Preheat oven to 375 degrees
Brush two standard size the muffin tins (6 cups per tin), with olive oil
In a large bowl, whip the eggs and cream, then stir in the zest, salt and pepper.
Heat olive oil in a pan over a medium burner. Saute the onion until soft, about 4 minutes.
Add arugula to the pan. It will look like a lot, but it will wilt down. Sauté arugula until it is wilted, but still bright green. Immediately remove arugula and onions from the pan so the arugula does not continue to cook.
Evenly disperse the arugula/onion mixture among the 12 muffin tin cups. Top them with an equal portion of the chopped lox.
Add approximately 3 & ½ Tbs of the egg mixture to each muffin cup. I used a ¼ measuring cup to ladle the eggs, but did not fill it completely.
Bake for 20 minutes, or until firm, puffed, and lightly browned.

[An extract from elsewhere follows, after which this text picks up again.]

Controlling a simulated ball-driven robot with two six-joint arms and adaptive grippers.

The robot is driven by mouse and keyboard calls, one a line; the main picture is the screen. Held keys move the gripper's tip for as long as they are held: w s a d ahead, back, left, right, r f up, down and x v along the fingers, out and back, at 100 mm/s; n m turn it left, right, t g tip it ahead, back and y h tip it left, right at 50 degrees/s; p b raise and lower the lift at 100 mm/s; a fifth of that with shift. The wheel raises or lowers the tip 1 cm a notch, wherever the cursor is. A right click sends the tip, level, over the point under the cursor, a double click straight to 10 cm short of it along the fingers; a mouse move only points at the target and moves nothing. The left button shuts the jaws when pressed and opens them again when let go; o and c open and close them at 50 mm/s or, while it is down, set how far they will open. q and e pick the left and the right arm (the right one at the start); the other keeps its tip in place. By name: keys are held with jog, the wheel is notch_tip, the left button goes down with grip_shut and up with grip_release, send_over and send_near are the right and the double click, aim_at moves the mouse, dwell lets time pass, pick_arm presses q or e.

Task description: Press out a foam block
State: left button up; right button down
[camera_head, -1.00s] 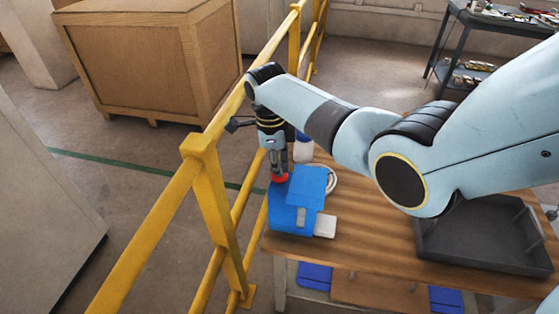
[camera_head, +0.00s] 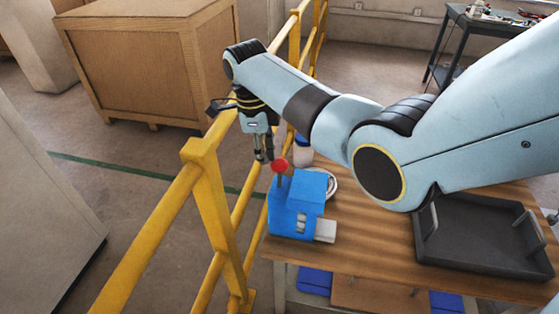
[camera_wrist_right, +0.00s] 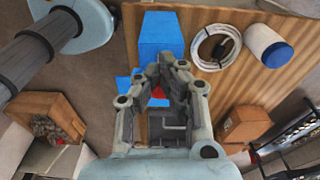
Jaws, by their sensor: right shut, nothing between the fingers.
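A blue press (camera_head: 290,215) stands at the left end of the wooden table; it also shows in the right wrist view (camera_wrist_right: 162,35). Its red knob (camera_head: 280,165) stands raised on a short stem. In the right wrist view the red knob (camera_wrist_right: 160,93) is partly hidden behind the fingers. A small grey piece (camera_head: 301,223) shows in the front face, and a pale block (camera_head: 325,231) sits at the lower right front; I cannot tell which is foam. My right gripper (camera_head: 264,158) is shut and empty, just left of and slightly above the knob. My left gripper is out of view.
A yellow railing (camera_head: 205,190) runs close along the left of the table. A dark tray (camera_head: 480,235) lies on the right of the tabletop. A white cable coil (camera_wrist_right: 208,62) and a white container with a blue cap (camera_wrist_right: 262,38) are beside the press.

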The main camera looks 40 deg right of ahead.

Let the frittatas rest for 5 minutes, and then remove them to a serving plate. If they stick to the muffin cups, run a small sharp knife around the perimeter of the frittatas, to free them.
Serve hot or warm.
Keep leftovers in the refrigerator covered for up to 5 days. To reheat, place frittatas on a microwave safe plate and heat for a minute on high, or until heated through.